Indeed, how much else, not only in our personal lives, but also in our corporate, social, and national lives wells up from the darkness of our unconscious group-minds (if we have such things), conditioned as they have been by nine months in a miniature version of that old shark-infested sea of our evolutionary beginnings, and spills out in tides of evil and war? Was it from such depths that the old anti-God forces welled up and engulfed the glossy and supremely self-confident world of 1914, submerging mankind in a new flood? And later, when as a young man I joined the Army in 1939 and watched my friends blown to bits, as the Jews were gassed in Belsen and Buchenwald, and saturated bombing of open cities killed millions of women and children? If not, I don’t know where these floods came from.

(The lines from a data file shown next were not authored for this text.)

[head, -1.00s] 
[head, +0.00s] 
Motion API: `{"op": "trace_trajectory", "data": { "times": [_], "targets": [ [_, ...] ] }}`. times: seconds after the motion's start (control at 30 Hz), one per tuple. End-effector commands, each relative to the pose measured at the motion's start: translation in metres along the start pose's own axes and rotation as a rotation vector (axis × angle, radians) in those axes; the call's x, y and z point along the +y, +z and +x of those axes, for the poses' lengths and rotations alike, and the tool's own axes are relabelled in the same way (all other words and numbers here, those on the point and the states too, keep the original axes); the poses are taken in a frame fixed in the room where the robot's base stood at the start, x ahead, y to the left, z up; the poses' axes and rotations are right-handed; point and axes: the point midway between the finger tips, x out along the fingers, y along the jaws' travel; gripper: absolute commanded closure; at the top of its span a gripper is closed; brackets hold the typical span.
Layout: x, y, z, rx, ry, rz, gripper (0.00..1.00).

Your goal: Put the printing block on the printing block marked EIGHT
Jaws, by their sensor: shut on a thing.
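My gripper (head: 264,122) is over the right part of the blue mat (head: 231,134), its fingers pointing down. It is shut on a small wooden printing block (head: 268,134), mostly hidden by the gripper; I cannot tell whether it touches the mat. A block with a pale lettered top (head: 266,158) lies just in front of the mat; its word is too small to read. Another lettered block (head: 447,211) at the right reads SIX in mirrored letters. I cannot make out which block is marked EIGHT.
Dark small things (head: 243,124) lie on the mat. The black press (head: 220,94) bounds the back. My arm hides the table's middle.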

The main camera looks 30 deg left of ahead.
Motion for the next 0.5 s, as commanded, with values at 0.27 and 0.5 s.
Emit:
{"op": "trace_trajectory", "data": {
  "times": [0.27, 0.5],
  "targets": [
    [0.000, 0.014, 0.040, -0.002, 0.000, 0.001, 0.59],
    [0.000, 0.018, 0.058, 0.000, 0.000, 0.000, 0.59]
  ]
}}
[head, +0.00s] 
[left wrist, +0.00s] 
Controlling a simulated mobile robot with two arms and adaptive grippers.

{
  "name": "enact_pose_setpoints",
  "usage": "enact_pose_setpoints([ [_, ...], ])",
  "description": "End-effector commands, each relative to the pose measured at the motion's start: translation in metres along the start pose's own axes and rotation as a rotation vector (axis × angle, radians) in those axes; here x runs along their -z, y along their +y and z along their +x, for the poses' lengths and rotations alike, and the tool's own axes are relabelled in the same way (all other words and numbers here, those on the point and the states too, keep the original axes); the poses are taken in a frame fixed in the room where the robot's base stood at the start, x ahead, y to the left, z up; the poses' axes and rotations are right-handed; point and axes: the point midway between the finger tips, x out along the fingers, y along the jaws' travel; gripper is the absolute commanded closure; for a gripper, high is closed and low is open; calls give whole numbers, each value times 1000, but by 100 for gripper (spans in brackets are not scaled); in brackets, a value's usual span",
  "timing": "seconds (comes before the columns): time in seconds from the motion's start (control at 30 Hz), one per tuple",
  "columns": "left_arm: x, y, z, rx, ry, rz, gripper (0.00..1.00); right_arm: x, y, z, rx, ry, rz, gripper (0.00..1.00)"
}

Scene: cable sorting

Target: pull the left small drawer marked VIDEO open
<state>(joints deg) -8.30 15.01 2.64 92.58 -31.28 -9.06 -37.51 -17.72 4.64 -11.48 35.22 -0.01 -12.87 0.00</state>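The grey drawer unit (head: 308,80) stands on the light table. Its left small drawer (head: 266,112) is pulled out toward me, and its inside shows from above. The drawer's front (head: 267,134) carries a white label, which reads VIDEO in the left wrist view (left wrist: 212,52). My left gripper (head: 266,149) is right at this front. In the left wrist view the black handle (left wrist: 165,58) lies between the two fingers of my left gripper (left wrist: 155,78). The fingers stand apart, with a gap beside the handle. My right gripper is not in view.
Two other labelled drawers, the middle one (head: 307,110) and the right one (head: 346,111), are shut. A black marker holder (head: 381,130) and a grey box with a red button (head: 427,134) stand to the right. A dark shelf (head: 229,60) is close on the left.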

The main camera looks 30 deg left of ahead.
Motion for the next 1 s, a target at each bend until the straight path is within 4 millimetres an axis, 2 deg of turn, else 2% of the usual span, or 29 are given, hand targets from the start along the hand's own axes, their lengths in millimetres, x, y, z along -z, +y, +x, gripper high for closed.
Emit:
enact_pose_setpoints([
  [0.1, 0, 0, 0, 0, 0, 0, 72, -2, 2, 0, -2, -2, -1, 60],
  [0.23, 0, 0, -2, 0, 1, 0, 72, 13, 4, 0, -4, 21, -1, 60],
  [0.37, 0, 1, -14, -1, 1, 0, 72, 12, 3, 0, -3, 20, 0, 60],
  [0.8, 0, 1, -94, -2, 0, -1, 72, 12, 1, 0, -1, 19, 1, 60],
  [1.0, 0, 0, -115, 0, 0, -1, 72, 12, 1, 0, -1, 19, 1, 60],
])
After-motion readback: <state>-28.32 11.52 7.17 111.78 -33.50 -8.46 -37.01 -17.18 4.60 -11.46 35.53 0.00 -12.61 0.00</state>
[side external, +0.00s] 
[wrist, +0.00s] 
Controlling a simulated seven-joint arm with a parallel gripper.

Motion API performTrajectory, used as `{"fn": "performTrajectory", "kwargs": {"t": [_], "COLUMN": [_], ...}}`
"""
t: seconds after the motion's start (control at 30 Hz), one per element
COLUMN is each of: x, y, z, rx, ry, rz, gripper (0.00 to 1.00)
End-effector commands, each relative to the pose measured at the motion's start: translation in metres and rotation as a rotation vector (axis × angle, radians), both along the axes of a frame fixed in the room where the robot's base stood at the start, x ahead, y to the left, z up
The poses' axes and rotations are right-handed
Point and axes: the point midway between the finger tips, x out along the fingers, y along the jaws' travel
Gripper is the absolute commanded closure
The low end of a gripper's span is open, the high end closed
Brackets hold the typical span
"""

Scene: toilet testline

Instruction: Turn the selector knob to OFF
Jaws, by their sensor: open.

So back to the man who is said to have walked on the sea and stilled the storm. The reaction of the disciples was to ask incredulously, “What manner of man is this that the waves and the sea obey him?”, and by telling the stories, the Evangelists pose the same question to us. Indeed, that is why they included them in their gospels; and I don’t believe that anyone will be able to answer the question they pose, until, like the disciples, one of life’s storms arises around them and - almost despite themselves - they cry, “Save me, O God, for the waters are come in even unto my soul;” until they see Christ walking towards them over the black waters of one of the world’s evil and destructive storms, rebuking the winds of their distress and producing a great calm. When the storms rise and a man’s life is threatened by the waves, he will know the truth of the story of Jesus walking on the waters and stilling the storm. It is a truth, which our world needs to discover, if it is to survive far into the twenty-first century; for there has seldom been a time when human beings, both personally and corporately, have been in greater need of a sea-walker than they are now.